### DATA BLOCK
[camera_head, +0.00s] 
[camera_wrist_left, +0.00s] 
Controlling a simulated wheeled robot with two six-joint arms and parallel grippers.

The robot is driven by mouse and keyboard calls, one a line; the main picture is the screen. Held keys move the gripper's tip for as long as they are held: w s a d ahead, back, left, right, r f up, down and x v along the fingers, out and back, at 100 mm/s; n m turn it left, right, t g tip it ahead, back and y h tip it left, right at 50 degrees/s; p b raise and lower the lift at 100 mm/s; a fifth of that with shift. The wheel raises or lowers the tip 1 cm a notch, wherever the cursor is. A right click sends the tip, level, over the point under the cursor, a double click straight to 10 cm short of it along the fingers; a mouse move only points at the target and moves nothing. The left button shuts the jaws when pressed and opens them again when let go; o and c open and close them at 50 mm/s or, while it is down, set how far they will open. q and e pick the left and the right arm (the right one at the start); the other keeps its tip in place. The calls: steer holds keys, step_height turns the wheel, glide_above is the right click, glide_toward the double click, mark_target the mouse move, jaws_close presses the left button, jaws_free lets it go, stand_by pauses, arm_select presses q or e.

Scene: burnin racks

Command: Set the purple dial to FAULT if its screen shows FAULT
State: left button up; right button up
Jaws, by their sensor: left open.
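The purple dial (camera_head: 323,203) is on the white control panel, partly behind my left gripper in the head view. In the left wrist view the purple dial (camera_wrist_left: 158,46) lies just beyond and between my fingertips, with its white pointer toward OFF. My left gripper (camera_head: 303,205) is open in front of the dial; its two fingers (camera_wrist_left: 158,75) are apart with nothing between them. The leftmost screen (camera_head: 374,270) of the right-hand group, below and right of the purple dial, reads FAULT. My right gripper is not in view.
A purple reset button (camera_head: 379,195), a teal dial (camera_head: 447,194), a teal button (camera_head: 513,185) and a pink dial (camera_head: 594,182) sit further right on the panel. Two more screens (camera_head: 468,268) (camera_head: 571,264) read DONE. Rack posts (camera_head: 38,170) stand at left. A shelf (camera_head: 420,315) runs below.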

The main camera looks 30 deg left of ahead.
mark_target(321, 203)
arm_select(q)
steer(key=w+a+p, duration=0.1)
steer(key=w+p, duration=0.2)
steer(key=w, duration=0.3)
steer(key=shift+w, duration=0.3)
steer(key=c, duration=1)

### WHAT YOU HAVE TO DO
Extract the closing run of lines, starting with the one containing "Command: Set the" and ending at the last, exactly as written.

### EXERCISE SOLUTION
Command: Set the purple dial to FAULT if its screen shows FAULT
State: left button up; right button up
Jaws, by their sensor: left open.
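The purple dial (camera_head: 323,203) is on the white control panel, partly behind my left gripper in the head view. In the left wrist view the purple dial (camera_wrist_left: 158,46) lies just beyond and between my fingertips, with its white pointer toward OFF. My left gripper (camera_head: 303,205) is open in front of the dial; its two fingers (camera_wrist_left: 158,75) are apart with nothing between them. The leftmost screen (camera_head: 374,270) of the right-hand group, below and right of the purple dial, reads FAULT. My right gripper is not in view.
A purple reset button (camera_head: 379,195), a teal dial (camera_head: 447,194), a teal button (camera_head: 513,185) and a pink dial (camera_head: 594,182) sit further right on the panel. Two more screens (camera_head: 468,268) (camera_head: 571,264) read DONE. Rack posts (camera_head: 38,170) stand at left. A shelf (camera_head: 420,315) runs below.

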The main camera looks 30 deg left of ahead.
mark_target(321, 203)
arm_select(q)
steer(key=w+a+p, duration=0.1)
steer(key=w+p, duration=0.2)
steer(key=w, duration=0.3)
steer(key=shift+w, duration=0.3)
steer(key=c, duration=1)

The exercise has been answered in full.